▸ **Your task**
Exclude the pictures, then repeat the remaining data exactly.
--------
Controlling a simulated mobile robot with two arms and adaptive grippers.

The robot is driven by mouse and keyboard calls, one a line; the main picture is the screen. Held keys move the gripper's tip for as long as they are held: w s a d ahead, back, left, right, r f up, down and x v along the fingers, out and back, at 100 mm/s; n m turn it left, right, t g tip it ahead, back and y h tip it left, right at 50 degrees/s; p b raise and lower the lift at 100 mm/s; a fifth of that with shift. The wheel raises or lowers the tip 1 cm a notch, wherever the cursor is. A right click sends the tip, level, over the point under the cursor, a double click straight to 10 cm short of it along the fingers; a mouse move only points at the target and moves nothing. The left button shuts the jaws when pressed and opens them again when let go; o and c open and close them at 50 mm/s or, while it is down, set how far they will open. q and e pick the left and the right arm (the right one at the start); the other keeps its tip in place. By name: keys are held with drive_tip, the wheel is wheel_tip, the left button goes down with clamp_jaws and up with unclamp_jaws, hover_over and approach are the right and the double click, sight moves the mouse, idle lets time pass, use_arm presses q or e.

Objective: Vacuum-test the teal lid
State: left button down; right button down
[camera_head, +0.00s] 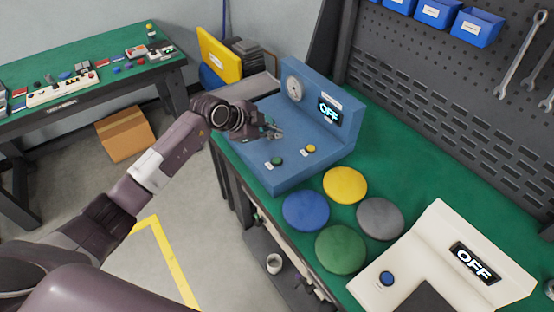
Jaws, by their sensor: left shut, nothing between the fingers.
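My left gripper (272,131) is shut and empty over the blue test station (293,178). The station has a round gauge (293,89), a display reading OFF (329,111), a green button (277,160) and a yellow button (311,148). Small teal patches show at the gripper; I cannot tell whether they belong to a lid. Round discs lie on the green bench in front of the station: yellow (345,184), blue (306,211), grey (380,218) and green (341,249). None of these is clearly teal. My right gripper is not in view.
A white device (430,240) with a blue button and an OFF display stands at the bench's front right. A dark pegboard (450,80) with blue bins and wrenches rises behind. A cardboard box (124,133) sits on the floor. Another green table (90,85) stands at left.

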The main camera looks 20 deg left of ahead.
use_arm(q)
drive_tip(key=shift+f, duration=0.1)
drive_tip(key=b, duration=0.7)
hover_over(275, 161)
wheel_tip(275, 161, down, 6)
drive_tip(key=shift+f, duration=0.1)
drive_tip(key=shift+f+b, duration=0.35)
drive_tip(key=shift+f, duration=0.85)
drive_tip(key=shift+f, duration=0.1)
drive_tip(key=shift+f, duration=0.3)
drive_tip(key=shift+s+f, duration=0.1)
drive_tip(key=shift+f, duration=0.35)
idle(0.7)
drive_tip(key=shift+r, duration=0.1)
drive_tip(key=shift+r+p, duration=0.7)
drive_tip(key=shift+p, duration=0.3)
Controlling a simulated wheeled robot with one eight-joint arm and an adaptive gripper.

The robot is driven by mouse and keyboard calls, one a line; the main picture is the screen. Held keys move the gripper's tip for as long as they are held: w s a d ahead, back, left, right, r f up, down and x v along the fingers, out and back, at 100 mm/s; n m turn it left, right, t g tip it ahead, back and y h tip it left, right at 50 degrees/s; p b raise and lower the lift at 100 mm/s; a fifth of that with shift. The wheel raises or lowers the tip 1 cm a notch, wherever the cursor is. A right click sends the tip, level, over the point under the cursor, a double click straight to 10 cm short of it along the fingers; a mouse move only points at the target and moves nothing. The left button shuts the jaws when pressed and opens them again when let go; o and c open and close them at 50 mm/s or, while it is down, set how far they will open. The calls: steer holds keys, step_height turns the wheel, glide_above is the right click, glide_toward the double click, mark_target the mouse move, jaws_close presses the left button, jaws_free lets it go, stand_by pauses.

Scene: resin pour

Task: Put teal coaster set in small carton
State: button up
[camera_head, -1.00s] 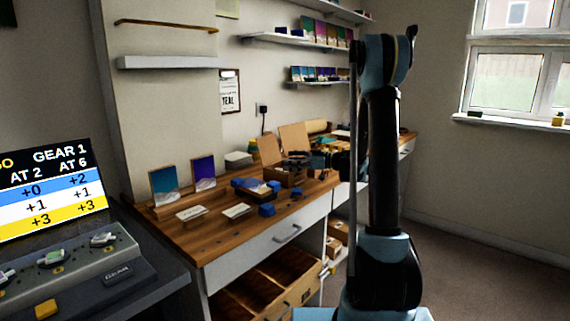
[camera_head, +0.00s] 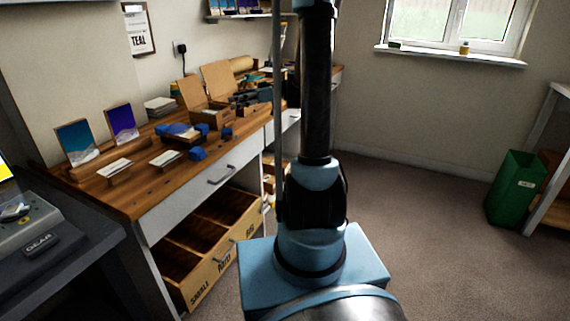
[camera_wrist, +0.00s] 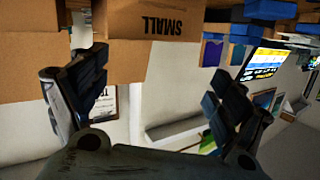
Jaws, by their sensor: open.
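In the wrist view, which is upside down, a brown carton marked SMALL (camera_wrist: 160,28) fills the top. My gripper (camera_wrist: 158,70) is open with nothing between its fingers; the carton shows beyond them. In the head view two open brown cartons, a front one (camera_head: 208,117) and one behind whose raised flap (camera_head: 219,78) shows, stand on the wooden bench; I cannot tell which is the small one. A teal-and-white panel (camera_head: 77,142) stands upright at the bench's left. I cannot tell whether it is the coaster set. My gripper is mostly hidden there behind my arm.
A purple panel (camera_head: 122,124) stands beside the teal one. Blue blocks (camera_head: 197,154) and a blue holder (camera_head: 178,130) lie before the cartons. White-topped stacks (camera_head: 114,167) sit near the front edge. A green bin (camera_head: 514,187) stands right; the floor between is clear.

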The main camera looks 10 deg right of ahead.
--------
▸ **Completed task**
Controlling a simulated mobile robot with two arms and adaptive grippers.

The robot is driven by mouse and keyboard calls, one a line; the main picture is the screen. Held keys move the gripper's tip for as long as they are held: w s a d ahead, back, left, right, r f up, down and x v along the fingers, out and back, at 100 mm/s; n m turn it left, right, t g tip it ahead, back and y h tip it left, right at 50 degrees/s; p b raise and lower the lift at 100 mm/s; a fifth of that with shift. The wheel raises or lowers the tip 1 cm a notch, wherever the cursor is. A right click sends the tip, level, over the point under the cursor, a double click straight to 10 cm short of it along the fingers; a mouse move only points at the target and moves nothing. The left button shuts the jaws when pressed and opens them again when let go; o and c open and close them at 50 mm/s or, while it is down, set how far they will open. q and e pick the left and the right arm (the right one at the start); the other keeps its tip in place. By name: keys are held with drive_tip, the wheel is wheel_tip, the left button goes down with clamp_jaws and up with unclamp_jaws, hover_over and approach are the right and the double click, sight moves the mouse, idle lets time pass, use_arm presses q or e.

Objective: Vacuum-test the teal lid
State: left button down; right button down
[camera_head, +0.00s] 
Jaws, by their sensor: left shut, nothing between the fingers.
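My left gripper (272,131) is shut and empty over the blue test station (293,178). The station has a round gauge (293,89), a display reading OFF (329,111), a green button (277,160) and a yellow button (311,148). Small teal patches show at the gripper; I cannot tell whether they belong to a lid. Round discs lie on the green bench in front of the station: yellow (345,184), blue (306,211), grey (380,218) and green (341,249). None of these is clearly teal. My right gripper is not in view.
A white device (430,240) with a blue button and an OFF display stands at the bench's front right. A dark pegboard (450,80) with blue bins and wrenches rises behind. A cardboard box (124,133) sits on the floor. Another green table (90,85) stands at left.

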The main camera looks 20 deg left of ahead.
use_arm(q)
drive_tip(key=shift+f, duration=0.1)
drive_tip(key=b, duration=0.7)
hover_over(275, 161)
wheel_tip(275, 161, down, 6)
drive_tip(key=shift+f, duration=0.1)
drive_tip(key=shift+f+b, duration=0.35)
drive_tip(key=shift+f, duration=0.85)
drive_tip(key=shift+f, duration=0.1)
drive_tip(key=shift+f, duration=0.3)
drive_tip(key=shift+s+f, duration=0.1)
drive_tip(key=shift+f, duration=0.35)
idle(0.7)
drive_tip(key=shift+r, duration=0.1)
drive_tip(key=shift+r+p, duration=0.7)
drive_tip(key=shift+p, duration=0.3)
Controlling a simulated wheeled robot with one eight-joint arm and an adaptive gripper.

The robot is driven by mouse and keyboard calls, one a line; the main picture is the screen. Held keys move the gripper's tip for as long as they are held: w s a d ahead, back, left, right, r f up, down and x v along the fingers, out and back, at 100 mm/s; n m turn it left, right, t g tip it ahead, back and y h tip it left, right at 50 degrees/s; p b raise and lower the lift at 100 mm/s; a fifth of that with shift. The wheel raises or lowers the tip 1 cm a notch, wherever the cursor is. A right click sends the tip, level, over the point under the cursor, a double click straight to 10 cm short of it along the fingers; a mouse move only points at the target and moves nothing. The left button shuts the jaws when pressed and opens them again when let go; o and c open and close them at 50 mm/s or, while it is down, set how far they will open. The calls: steer holds keys, step_height turns the wheel, glide_above is the right click, glide_toward the double click, mark_target the mouse move, jaws_close presses the left button, jaws_free lets it go, stand_by pauses.

Scene: resin pour

Task: Put teal coaster set in small carton
State: button up
[camera_head, -1.00s] 
[camera_head, +0.00s] 
[camera_wrist, +0.00s] 
Jaws, by their sensor: open.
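In the wrist view, which is upside down, a brown carton marked SMALL (camera_wrist: 160,28) fills the top. My gripper (camera_wrist: 158,70) is open with nothing between its fingers; the carton shows beyond them. In the head view two open brown cartons, a front one (camera_head: 208,117) and one behind whose raised flap (camera_head: 219,78) shows, stand on the wooden bench; I cannot tell which is the small one. A teal-and-white panel (camera_head: 77,142) stands upright at the bench's left. I cannot tell whether it is the coaster set. My gripper is mostly hidden there behind my arm.
A purple panel (camera_head: 122,124) stands beside the teal one. Blue blocks (camera_head: 197,154) and a blue holder (camera_head: 178,130) lie before the cartons. White-topped stacks (camera_head: 114,167) sit near the front edge. A green bin (camera_head: 514,187) stands right; the floor between is clear.

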The main camera looks 10 deg right of ahead.

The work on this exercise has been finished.